● Aim of the exercise:
Go through the material below and count the lines with the string "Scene"; the number is the whole answer.

● Recorded data:
## Begin

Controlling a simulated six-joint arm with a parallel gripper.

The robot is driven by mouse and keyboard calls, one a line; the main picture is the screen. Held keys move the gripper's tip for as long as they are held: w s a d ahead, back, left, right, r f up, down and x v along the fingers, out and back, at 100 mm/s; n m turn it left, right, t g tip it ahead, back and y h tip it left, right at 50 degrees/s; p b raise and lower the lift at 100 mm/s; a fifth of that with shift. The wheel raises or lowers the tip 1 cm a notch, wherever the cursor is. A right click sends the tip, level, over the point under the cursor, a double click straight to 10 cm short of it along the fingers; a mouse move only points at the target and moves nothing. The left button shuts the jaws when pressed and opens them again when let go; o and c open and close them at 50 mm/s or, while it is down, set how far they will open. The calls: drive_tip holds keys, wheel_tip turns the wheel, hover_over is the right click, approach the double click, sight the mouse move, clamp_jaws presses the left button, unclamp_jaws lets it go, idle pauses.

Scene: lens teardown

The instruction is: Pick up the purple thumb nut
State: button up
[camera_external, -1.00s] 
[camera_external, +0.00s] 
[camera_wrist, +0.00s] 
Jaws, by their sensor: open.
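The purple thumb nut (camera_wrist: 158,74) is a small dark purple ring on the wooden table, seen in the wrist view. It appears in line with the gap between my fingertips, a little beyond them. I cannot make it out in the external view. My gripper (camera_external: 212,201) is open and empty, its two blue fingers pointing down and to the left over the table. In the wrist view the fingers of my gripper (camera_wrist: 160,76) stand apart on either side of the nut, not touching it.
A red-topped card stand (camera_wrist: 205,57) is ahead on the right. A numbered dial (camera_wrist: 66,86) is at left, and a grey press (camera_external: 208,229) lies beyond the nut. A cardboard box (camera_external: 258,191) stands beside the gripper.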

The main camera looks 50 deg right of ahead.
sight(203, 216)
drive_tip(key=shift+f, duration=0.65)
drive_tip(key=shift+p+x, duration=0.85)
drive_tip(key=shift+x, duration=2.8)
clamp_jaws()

## End
## Begin

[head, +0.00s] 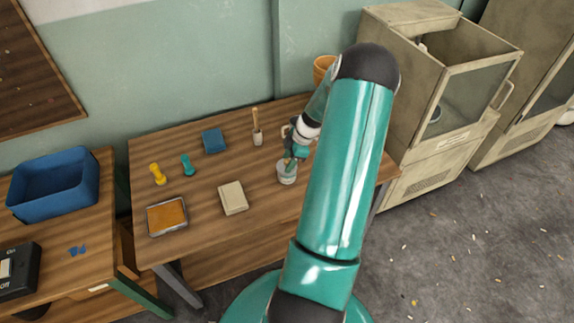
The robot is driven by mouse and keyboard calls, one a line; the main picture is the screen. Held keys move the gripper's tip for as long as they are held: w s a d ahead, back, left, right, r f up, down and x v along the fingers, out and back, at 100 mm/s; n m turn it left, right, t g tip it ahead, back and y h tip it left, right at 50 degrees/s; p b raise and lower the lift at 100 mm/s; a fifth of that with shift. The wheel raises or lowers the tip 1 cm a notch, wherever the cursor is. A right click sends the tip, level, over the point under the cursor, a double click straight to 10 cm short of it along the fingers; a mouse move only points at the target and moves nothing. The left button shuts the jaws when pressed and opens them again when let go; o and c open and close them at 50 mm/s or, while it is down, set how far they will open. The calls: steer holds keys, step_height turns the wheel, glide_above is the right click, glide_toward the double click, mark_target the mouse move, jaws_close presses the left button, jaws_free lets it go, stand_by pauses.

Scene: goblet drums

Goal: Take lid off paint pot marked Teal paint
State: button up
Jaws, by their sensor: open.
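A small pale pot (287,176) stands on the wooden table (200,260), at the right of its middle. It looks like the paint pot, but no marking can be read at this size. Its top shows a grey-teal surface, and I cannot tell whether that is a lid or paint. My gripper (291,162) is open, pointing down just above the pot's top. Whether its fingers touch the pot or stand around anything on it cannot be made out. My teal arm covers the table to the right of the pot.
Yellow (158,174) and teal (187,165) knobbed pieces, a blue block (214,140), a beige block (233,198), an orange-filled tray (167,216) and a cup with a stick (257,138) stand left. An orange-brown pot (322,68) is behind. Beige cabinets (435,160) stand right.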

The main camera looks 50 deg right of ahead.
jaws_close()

## End

● Reply to the task:
2